CB Jack Jones (4-121): One of the top minicamp performers, Jones saw action on the outside of the formation despite his smaller stature. He looked good, and might even be able to compete for a starting gig in training camp.
RB Pierre Strong Jr. (4-127): Assessing running backs without contact is near-impossible; training camp will tell the full story of Strong’s projection for 2022. That said, New England did use him as a kickoff returner last week.
QB Bailey Zappe (4-137): With Mac Jones going nowhere, Zappe will be a backup in 2022 and beyond. The question is whether or not he will be able to challenge Brian Hoyer’s standing as the current QB2 as early as this season. He did have some good throws, for what it’s worth.
RB Kevin Harris (6-183): You can copy-paste the Pierre Strong paragraph, with one change: Jones was not used as a return man, and at one point got chewed out by special teams coordinator Cam Achord for a blocking breakdown on a kickoff return.
DT Sam Roberts (6-200): Roberts looked big and that is as much as can be said about him without the team wearing pads.
OL Chasen Hines (6-210): Hines did not practice and is apparently still recovering from the lower leg injury that cost him time in 2021.
OL Andrew Stueber (7-245): Stueber did not practice either, even though his injury history gives no indication why that might be the case.
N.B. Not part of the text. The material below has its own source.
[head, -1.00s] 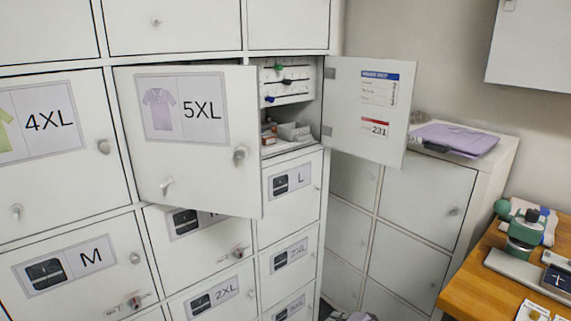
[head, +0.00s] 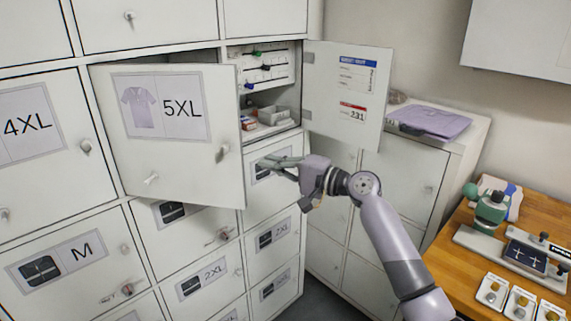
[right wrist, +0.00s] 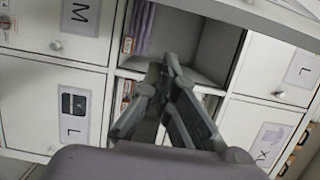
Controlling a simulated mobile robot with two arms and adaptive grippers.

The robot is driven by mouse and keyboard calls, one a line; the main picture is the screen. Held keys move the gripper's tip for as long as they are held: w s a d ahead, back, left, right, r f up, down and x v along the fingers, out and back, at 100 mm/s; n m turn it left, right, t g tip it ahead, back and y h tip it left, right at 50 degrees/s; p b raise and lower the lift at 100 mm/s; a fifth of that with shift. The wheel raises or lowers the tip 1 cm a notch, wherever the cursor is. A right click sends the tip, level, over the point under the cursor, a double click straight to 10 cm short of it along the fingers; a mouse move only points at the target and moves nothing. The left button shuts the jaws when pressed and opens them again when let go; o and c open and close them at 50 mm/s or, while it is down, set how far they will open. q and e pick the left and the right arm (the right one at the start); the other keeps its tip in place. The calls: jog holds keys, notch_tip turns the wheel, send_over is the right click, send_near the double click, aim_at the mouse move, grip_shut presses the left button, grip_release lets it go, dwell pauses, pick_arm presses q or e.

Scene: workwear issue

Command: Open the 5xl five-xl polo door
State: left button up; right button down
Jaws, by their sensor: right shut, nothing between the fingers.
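The 5XL polo door (head: 190,172) is a white locker door with a purple polo picture and "5XL" label. It stands partly open in the head view, its right edge swung out from the cabinet. It has a round knob at right and a small key-like piece below the label. My right gripper (head: 264,163) is shut and empty, just right of the door's free edge, before the L drawer front. I cannot tell whether it touches the door. The right wrist view shows its closed fingers (right wrist: 172,62) before an open compartment (right wrist: 205,55). My left gripper is out of view.
A second small door (head: 345,95) stands wide open at right, beside a compartment with a white drawer unit (head: 262,66) and small boxes. A low locker (head: 405,175) carries folded purple cloth (head: 430,121). A wooden table (head: 460,245) with tools stands at lower right.

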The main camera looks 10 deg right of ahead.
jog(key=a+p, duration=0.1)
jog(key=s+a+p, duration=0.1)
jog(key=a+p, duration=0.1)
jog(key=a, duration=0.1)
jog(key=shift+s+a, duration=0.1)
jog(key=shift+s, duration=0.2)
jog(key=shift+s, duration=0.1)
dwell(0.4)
The cornerback competition will be fun to watch: The Patriots were mixing and matching their cornerbacks throughout offseason workouts, with no clear frontrunners emerging at either position. Accordingly, the team will have an open competition for the two outside starting spots, the slot job and any nickel or dime roles.
On the outside, Jalen Mills will likely fill one starting spot, with Malcolm Butler, Terrance Mitchell, Jack Jones and Joejuan Williams competing for the other. Inside, Jonathan Jones is the favorite but his contract situation might open the door for third-round rookie Marcus Jones or Myles Bryant to take over.
Either way, the competition will be a fun one after years of relative stability at the position.